Wedlock, who remains to this day City's most-capped England player, became, on his retirement from the game, mine host at the hostelry, then known as The Star, a place he would remain for nigh on 50 years. But this old pub, beloved by generations of soccer fans, has been closed and boarded up for well over a year.

Now, in a last ditch attempt to save the hallowed building, Bristol City Supporters' Trust is trying to get the development company's plans for its demolition thrown out. They have drawn up a 'keep Wedlock's' petition - it's gained more than 1,500 signatures in just a couple of weeks - which people can sign either at the Southville Centre or at Ashton Gate on match days.

With the aid of many old-time supporters, many of them now living far away from Bristol, names are also being collected via an online petition on the council's website. If the plans are accepted by the council, the pub would be knocked down to make way for flats, a commercial unit and car parking. A director of Backwind, the developers, said: 'The pub was on the market for months and no one made any attempt to buy it. It's unviable as a business.

'When we bought it, it was semi-derelict, with no gas or electricity and there were holes in the roof. 'Residents say that they would be glad to see the back of the pub. Opposing supporters used to gather here, and quite often fights would break out. 'The only people who want it are the Bristol City Supporters' Trust. I would like to know why they think it's of benefit to the local community. The local populous are 100 per cent behind the development.'

Wedlocks has run into financial trouble before, with former landlords admitting that they found it a struggle to make ends meet. But, despite this, the pub was a favourite meeting up place and 'watering hole' for home fans on match days.

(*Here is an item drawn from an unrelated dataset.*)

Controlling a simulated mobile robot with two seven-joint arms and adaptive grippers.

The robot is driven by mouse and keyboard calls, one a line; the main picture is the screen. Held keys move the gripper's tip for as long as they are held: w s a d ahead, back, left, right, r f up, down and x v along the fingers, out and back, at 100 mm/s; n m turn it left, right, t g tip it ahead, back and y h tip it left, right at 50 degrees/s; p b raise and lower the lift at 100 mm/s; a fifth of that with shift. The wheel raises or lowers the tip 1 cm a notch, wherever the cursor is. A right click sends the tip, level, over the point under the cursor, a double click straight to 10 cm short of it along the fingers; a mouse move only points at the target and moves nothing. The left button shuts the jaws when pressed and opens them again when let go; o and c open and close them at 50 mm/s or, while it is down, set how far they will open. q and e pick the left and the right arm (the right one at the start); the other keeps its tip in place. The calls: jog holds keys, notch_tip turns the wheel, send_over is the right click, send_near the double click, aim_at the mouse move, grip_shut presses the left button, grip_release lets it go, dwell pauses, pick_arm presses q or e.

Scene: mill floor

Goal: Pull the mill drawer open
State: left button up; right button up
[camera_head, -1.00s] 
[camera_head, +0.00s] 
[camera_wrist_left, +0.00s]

'Fatty' Wedlock's grandson, the singer and entertainer Fred Wedlock, recalled a childhood spent at The Star. He told Bristol Post: 'My dad was born and brought up there, and my uncle took over the licence when grandad died. I went to visit grandad there when I was small. 'It would be a great pity if a chunk of Bristol's history vanished into more flats. 'They did have trouble with neighbours complaining and with fans. But it failed mainly through bad management.

'It would be lovely to see it open again with the right support, but you have to be realistic about these things. Someone needs to look into why it failed and the possible options. 'I would very much like to see it remain as a pub with grandad's name above the door - but perhaps I'm just being sentimental.'

James Nichols, a spokesman for the supporters' trust, said: 'It's quite a landmark building, standing next to Greville Smyth Park, and you've also got the connection with Billy Wedlock, whose family ran it for several decades.

'We're looking into different options. From the fans' point of view, the building is somewhere to drink on match days, but the local community want a cafe by the park. 'There are also ideas about housing Bristol City memorabilia there. But the key thing now is to prevent the planning application going through.'

'Fatty' Wedlock, real name Billy, was a Bedminster lad, born in North Street on October 28,1880. He gained his, perhaps unkind, nicknamed because, fans said, he was as wide as he was tall. Although only standing only 5ft 5ins, Billy was incredibly fast on his feet and an amazingly athletic player.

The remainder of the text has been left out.